— BEGIN —
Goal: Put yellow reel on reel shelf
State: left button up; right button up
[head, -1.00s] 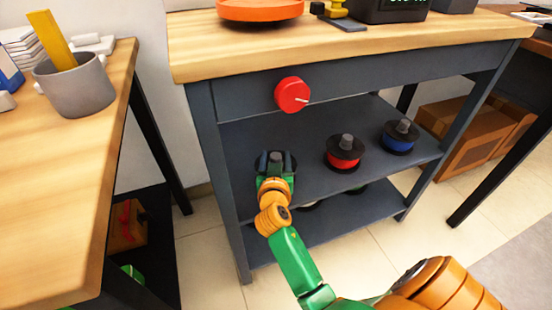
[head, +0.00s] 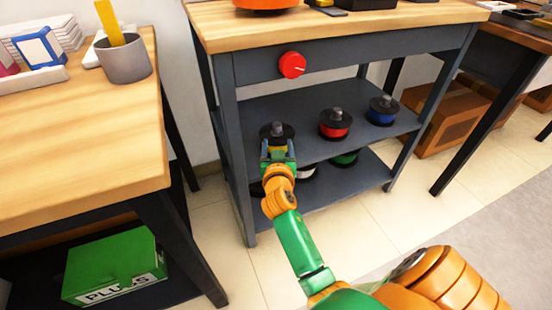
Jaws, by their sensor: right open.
— END —
▶ _Objective_: Set down the complete material exactly, but do not include the images.

▶ _The answer_:
Goal: Put yellow reel on reel shelf
State: left button up; right button up
[head, -1.00s] 
[head, +0.00s] 
Jaws, by their sensor: right open.

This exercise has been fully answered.